We all filed out of that room to go to the next place while the German tour group waited to come in.  Marion got sidetracked by some object she was looking at and got trapped by the influx at the door.  I was waiting outside for her, and a few people managed to get out in time, then an onslaught of people going in.  It’s probably a lot like how the Belgians and French felt in ’41.  But anyway, she ultimately made it out alive and we moved on, but it took a while.

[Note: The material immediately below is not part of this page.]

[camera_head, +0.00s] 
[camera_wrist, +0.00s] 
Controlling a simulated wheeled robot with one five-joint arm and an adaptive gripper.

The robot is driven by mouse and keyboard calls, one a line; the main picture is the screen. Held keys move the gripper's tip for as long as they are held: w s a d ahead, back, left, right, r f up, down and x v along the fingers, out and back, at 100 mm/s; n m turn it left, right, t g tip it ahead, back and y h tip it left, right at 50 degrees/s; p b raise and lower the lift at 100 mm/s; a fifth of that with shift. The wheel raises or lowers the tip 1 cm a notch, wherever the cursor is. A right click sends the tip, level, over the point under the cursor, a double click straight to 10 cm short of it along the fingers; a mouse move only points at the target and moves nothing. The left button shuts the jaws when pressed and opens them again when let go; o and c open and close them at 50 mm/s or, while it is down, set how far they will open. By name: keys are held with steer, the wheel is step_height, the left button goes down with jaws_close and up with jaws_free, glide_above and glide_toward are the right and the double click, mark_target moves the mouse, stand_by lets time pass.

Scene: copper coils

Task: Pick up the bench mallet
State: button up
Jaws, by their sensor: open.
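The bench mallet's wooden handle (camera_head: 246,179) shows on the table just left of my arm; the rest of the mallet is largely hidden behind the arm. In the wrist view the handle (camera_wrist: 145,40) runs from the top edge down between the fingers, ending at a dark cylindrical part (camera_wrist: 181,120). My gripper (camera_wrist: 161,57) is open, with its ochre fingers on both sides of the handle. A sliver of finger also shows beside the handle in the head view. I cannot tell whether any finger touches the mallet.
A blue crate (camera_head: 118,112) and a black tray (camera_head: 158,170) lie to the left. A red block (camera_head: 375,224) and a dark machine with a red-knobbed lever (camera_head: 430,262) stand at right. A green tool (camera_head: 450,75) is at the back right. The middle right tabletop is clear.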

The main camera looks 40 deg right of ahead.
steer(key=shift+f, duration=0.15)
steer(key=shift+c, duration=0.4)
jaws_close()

The silver pagoda (or emerald pagoda depending on which side of that argument you fall on) is a big building with what was an emerald Buddha in the center with a floor covered in silver tiles.  The Buddha is now jade but the floor is still silver.  It needs polishing though so it’s not as impressive as it might be but still, a few hundred kilos worth (or more) of silver and that’s not too shabby.   The pagoda also had a lot of artifacts.  Many Buddhas of various sizes, a few weapons (although there have been very few examples of weapons anywhere, a mostly peaceful people), some metal flowers that were cool, and other assorted odds and ends.

The last stop was supposed to be the National Museum.  But there wasn’t much enthusiasm.  Especially since the guide said it was very similar to the one in Siem Reap.  And, to top it off, it was not air conditioned.  I toyed with the idea of going for a while but ultimately decided it wasn’t worth it.  About 4 people (out of 16) actually went.  And they agreed the museum itself was probably not worth it, but the building was quite impressive.  Ah well, I’ll have to look at their pictures.  The gift shop, which was why at least 2 of the 4 went, turned out to be small and not worth it.

We left Phnom Penh and headed off down the lower Mekong.  We’ll spend the night on the Cambodia side and head into Vietnam tomorrow.